La plupart des produits agricoles en provenance de la zone méditerranéenne,
lorsqu’ils sont moins chers que les produits de l’UE, sont sujets aux
restrictions de la politique agricole commune. Les barrières tarifaires des
fruits et légumes varient selon les produits et les saisons, avec un prix plus
élevé imposé durant les périodes où les importations communautaires sont
susceptibles d’entrer en compétition avec les produits locaux.

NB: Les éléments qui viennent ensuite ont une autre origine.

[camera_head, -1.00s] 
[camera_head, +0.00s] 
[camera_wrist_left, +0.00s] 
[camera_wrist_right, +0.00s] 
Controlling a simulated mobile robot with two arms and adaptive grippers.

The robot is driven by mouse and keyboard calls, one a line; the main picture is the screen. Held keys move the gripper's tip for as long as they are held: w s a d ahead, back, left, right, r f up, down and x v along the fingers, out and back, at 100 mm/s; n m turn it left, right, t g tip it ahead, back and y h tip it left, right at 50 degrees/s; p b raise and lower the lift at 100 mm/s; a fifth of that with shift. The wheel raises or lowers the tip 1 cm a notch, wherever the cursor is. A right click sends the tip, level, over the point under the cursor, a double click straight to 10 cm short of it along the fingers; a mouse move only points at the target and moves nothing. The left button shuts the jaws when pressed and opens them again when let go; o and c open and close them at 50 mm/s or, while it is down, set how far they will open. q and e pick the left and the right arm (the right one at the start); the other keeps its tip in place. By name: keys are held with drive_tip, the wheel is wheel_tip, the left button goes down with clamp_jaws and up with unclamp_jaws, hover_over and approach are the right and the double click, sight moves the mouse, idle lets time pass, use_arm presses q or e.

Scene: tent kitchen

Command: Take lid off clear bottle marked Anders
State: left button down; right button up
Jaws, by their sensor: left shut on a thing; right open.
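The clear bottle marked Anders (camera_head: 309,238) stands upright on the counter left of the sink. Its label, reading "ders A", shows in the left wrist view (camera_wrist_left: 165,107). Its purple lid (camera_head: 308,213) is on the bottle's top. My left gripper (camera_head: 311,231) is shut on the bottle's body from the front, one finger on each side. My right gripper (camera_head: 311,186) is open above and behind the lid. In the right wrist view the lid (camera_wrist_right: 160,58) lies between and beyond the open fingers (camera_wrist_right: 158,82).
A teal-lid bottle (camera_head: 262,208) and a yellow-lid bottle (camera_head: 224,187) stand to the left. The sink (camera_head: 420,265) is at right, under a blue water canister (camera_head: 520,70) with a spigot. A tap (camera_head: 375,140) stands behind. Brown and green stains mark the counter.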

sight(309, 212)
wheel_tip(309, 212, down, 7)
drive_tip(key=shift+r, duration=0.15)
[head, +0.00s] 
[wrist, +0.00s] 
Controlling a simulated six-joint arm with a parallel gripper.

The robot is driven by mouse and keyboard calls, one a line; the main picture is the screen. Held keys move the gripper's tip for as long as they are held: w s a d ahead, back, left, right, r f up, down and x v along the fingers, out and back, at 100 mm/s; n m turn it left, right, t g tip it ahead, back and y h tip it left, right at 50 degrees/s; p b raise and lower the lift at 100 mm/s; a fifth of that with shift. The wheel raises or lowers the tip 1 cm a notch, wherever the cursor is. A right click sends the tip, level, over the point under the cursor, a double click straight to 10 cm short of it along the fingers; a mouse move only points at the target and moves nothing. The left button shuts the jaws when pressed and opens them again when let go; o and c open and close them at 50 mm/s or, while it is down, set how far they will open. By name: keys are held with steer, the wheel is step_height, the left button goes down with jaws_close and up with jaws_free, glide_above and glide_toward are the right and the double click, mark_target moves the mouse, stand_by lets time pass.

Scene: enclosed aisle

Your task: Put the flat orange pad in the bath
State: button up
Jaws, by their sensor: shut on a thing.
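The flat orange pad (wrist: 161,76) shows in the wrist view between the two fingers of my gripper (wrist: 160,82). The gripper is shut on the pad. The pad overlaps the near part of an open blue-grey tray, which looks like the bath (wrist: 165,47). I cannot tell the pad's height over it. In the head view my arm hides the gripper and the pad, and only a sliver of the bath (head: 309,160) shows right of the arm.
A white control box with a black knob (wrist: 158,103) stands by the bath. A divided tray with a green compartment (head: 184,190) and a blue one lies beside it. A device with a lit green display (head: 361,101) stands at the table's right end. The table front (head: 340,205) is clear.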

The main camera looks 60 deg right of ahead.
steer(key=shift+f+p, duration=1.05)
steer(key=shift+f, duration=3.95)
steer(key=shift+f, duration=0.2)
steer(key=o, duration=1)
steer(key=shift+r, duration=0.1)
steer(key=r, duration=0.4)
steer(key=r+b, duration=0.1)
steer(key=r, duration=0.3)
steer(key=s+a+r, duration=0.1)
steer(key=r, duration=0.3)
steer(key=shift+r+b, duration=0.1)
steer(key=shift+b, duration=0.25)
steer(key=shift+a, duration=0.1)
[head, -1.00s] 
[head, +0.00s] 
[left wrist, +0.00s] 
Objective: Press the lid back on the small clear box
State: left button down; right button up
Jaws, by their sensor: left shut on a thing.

L’huile d’olive
est un exemple de cette situation où les pays du Sud pourraient rivaliser avec
les produits en provenance de l’Union européenne, nonobstant les subventions à
hauteur de 2,3 milliards d’euros perçues par les producteurs d’huile d’olive
des Vingt-Cinq.
Trois acteurs sont convoqués au chevet d’un
Maghreb malade de ses pouvoirs politiques : les décideurs, les institutions et
la société civile.
La volonté politique est cruciale, de même que la
restauration de l’ordre et de l’autorité des Etats qui font cruellement défaut
chez nos voisins aujourd’hui et qui mettent en colère Mme Bouchamaoui, la
présidente de l’UTICA (Tunisie) : «Des bandits enfreignent la libre circulation
des camions entre la Libye et la Tunisie sans que les autorités des deux pays
ne réagissent.»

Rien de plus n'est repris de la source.